I really want to go to this part so I knew that the muddy part and the climbs were just obstacles. I slowed down at this area to appreciate the view. It was worth it.
This was also a flat terrain and much easier to navigate because it’s well paved and view was just splendid. It’s the perfect area to speed up. Just be careful as it’s beside a deep ravine.
The trail goes on with this conditions for about a kilometer until you see on old wooden bridge. This is my usual turning point for an out and back course. They’ve also reinforced the side which can double as another passageway. Since I didn’t want to go back to the muddy part, I decided to go on with the trail.
For some reason I selected the creaky old bridge and it was scary as there were nowhere to hold on to in case something fell off.
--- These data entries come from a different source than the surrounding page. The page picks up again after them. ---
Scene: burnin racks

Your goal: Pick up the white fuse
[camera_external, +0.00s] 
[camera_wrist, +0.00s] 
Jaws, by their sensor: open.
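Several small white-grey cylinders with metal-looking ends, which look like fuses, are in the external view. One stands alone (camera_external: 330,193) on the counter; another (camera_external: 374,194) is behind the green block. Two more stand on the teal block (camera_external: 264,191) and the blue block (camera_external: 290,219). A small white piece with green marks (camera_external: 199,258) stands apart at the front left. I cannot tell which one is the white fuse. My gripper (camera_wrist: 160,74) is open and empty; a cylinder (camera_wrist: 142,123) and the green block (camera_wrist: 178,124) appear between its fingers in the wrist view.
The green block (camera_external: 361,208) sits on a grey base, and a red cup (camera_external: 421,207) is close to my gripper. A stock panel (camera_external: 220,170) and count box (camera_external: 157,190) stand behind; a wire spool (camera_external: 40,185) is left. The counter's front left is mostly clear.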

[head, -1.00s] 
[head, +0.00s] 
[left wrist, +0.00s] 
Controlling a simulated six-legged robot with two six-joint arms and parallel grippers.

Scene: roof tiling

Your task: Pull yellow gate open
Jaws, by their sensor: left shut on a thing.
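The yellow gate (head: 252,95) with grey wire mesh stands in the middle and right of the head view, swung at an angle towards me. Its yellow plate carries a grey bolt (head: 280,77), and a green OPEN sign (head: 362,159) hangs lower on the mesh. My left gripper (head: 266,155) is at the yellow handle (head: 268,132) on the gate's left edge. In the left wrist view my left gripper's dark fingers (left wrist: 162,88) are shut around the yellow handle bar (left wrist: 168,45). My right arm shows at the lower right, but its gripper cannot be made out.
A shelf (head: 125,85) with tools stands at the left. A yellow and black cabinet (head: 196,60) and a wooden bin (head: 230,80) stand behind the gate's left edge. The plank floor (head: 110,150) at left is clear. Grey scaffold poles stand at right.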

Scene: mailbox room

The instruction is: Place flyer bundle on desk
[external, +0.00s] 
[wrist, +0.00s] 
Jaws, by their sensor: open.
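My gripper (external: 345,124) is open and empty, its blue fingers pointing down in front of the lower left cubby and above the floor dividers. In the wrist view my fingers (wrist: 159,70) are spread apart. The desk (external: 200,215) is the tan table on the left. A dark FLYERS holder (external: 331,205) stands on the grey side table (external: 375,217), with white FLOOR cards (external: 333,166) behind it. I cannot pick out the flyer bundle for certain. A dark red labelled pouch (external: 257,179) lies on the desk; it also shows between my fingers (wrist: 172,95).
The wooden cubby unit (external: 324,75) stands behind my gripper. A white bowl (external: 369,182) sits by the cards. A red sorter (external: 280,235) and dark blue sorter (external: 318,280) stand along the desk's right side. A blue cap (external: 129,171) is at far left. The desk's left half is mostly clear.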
After crossing it, I realized I should have just used the easier and more sturdier structure at the side of the bridge. The trail had a different look at this point with the return of the muddy grounds and more of a wild forest look. You can see some of the Tree Top adventure ride at this point.
As I entered the tree top area, I took one last shot of the mountains and went out of the trail, which was not an easy way to exit as you go through a steep climb of about 60 meters until the Scout Hill area.
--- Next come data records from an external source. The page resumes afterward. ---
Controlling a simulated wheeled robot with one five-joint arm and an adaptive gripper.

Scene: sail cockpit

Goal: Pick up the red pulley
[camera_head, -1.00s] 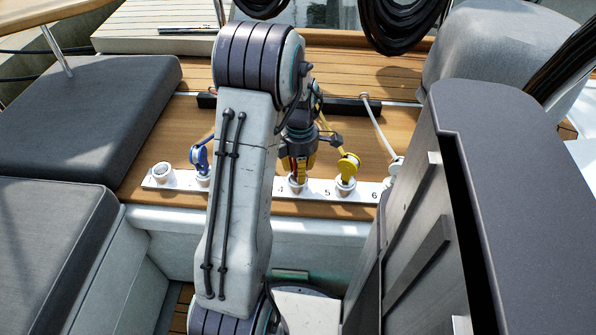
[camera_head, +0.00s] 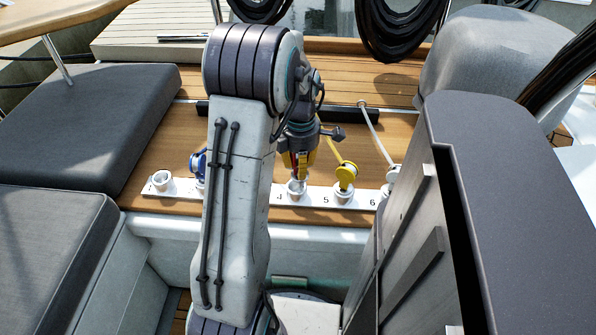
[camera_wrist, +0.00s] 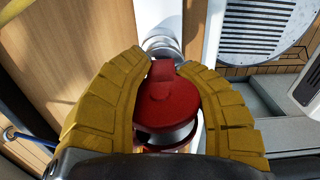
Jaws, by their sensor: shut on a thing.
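The red pulley (camera_wrist: 162,104) is between the two yellow fingers of my gripper (camera_wrist: 166,110) in the wrist view. The fingers curve around it from both sides and are shut on it. In the head view my gripper (camera_head: 299,163) is just above the white cup at number 4 (camera_head: 296,189). Only a sliver of red shows between the fingers there. A metal cup (camera_wrist: 160,48) shows just beyond the pulley in the wrist view.
A yellow pulley (camera_head: 346,176) sits at cup 5, and a blue one (camera_head: 198,162) stands left of my arm. Cup 1 (camera_head: 161,181) looks empty. A white numbered strip (camera_head: 318,195) runs along the wooden deck. Grey cushions (camera_head: 85,125) lie at left.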

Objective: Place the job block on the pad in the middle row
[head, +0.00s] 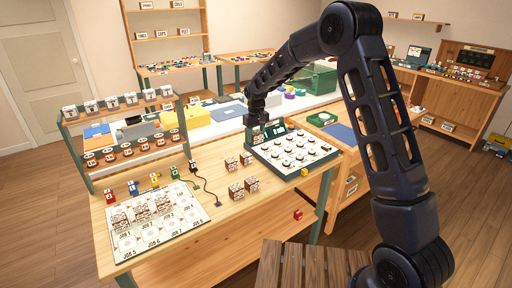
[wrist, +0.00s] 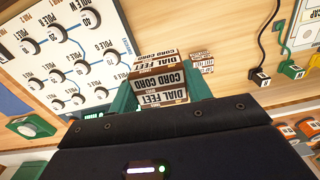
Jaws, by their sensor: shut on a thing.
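My gripper (wrist: 160,92) is shut on a brown and white block printed "DIAL FEET" and "CORD CORD" (wrist: 160,82), held between its green fingers. In the head view my gripper (head: 257,131) is at the back left corner of the white dial panel; the held block is hard to make out there. The white sheet of round pads (head: 180,228) lies at the front left of the bench, with labels such as JOB 5, JOB 6 and JOB 7. Several brown and white printed blocks (head: 143,212) are on its pads. My gripper is well to the right of the sheet and apart from it.
Several loose printed blocks (head: 236,191) stand on the bench between sheet and panel. The dial panel (head: 290,150) is at right. Coloured plugs (head: 133,188) and black cords (head: 205,190) lie behind the sheet. A two-tier rack (head: 120,127) stands at back left.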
I then made my way to the Manor area to make it a rounded course. I hope you enjoyed the second #TaleOfTheTrail offering and I hope to feature more trails here. As for the first impression of the Newton Boco AT, it had good traction, lightweight, water resistant and is efficient with the forefoot lugs technology. It’s a really excellent weapon of choice. I hope that I have enticed you to try the trails as it doesn’t require you to be a fitness junkie to navigate one. I hope to hear your #TaleOfTheTrail too.